- [Required task] Copy each line in which the string "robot" occurs.

╔══

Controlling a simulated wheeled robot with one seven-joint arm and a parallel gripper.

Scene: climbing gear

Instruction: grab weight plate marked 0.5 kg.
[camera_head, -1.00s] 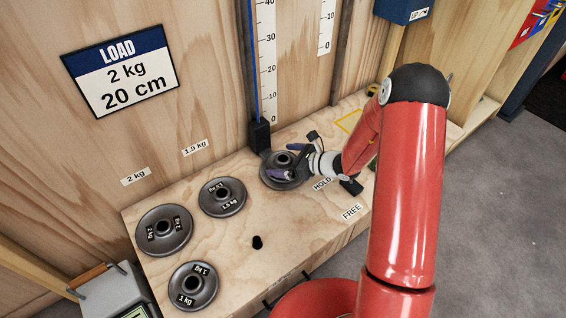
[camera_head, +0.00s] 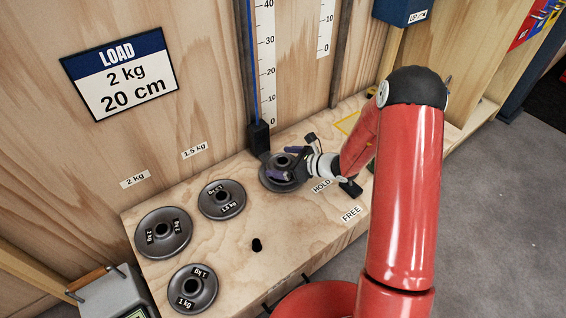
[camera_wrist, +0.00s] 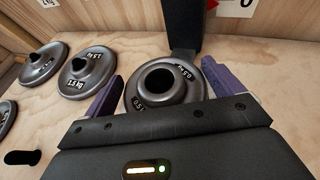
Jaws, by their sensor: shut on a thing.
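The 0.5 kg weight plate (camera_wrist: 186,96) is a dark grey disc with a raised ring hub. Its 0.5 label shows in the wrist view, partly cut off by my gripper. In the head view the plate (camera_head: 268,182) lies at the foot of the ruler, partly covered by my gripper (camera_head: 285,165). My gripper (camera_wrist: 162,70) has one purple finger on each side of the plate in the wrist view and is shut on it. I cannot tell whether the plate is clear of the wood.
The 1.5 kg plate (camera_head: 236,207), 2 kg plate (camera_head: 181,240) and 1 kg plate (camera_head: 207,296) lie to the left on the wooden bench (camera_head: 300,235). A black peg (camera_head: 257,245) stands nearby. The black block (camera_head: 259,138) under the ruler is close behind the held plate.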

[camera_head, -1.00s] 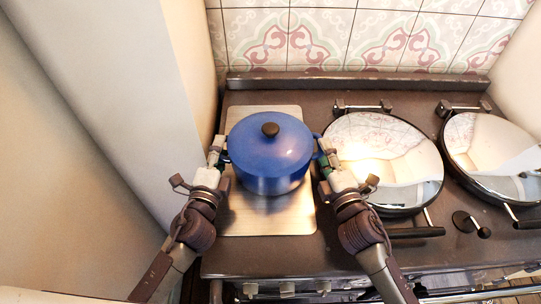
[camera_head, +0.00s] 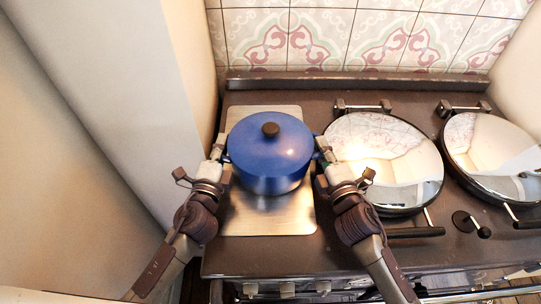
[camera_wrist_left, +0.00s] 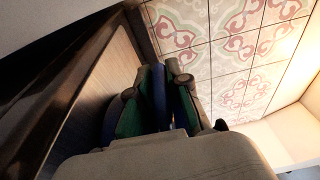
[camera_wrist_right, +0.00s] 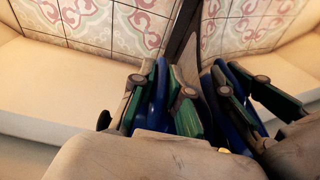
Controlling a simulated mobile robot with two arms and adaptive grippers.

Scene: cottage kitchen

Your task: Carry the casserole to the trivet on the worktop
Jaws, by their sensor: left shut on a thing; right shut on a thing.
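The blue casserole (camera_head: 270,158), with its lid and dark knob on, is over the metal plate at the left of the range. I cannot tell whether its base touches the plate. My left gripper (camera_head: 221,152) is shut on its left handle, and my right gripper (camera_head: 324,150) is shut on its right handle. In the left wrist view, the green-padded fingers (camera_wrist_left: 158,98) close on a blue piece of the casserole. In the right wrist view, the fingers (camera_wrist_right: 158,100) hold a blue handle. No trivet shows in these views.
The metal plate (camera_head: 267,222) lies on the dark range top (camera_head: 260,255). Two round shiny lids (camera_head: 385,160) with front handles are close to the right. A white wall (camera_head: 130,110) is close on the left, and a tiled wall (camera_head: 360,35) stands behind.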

╚══

- [Written response]
Controlling a simulated wheeled robot with one seven-joint arm and a parallel gripper.
Controlling a simulated mobile robot with two arms and adaptive grippers.

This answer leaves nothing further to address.